Goal = Every record below is to be retyped exactly.

Source material =

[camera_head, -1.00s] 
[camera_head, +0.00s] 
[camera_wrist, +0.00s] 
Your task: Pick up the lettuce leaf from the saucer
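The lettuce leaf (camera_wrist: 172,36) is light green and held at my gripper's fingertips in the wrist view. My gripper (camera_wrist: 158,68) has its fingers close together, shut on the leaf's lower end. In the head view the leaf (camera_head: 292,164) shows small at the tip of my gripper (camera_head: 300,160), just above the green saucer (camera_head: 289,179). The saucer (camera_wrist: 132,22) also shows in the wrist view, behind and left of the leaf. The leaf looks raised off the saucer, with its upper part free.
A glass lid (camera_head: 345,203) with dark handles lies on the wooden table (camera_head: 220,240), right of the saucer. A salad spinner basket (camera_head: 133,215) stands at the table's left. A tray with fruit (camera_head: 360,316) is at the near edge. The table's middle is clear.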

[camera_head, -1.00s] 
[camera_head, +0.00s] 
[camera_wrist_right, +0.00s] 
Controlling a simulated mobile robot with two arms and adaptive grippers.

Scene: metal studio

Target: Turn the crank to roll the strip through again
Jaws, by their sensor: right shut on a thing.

Output below =
[camera_head, -1.00s] 
[camera_head, +0.00s] 
[camera_wrist, +0.00s] 
Your task: Pick up the lettuce leaf from the saucer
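The lettuce leaf (camera_wrist: 172,36) is light green and held at my gripper's fingertips in the wrist view. My gripper (camera_wrist: 158,68) has its fingers close together, shut on the leaf's lower end. In the head view the leaf (camera_head: 292,164) shows small at the tip of my gripper (camera_head: 300,160), just above the green saucer (camera_head: 289,179). The saucer (camera_wrist: 132,22) also shows in the wrist view, behind and left of the leaf. The leaf looks raised off the saucer, with its upper part free.
A glass lid (camera_head: 345,203) with dark handles lies on the wooden table (camera_head: 220,240), right of the saucer. A salad spinner basket (camera_head: 133,215) stands at the table's left. A tray with fruit (camera_head: 360,316) is at the near edge. The table's middle is clear.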

[camera_head, -1.00s] 
[camera_head, +0.00s] 
[camera_wrist_right, +0.00s] 
Controlling a simulated mobile robot with two arms and adaptive grippers.

Scene: metal studio

Target: Turn the crank to roll the strip through again
Jaws, by their sensor: right shut on a thing.

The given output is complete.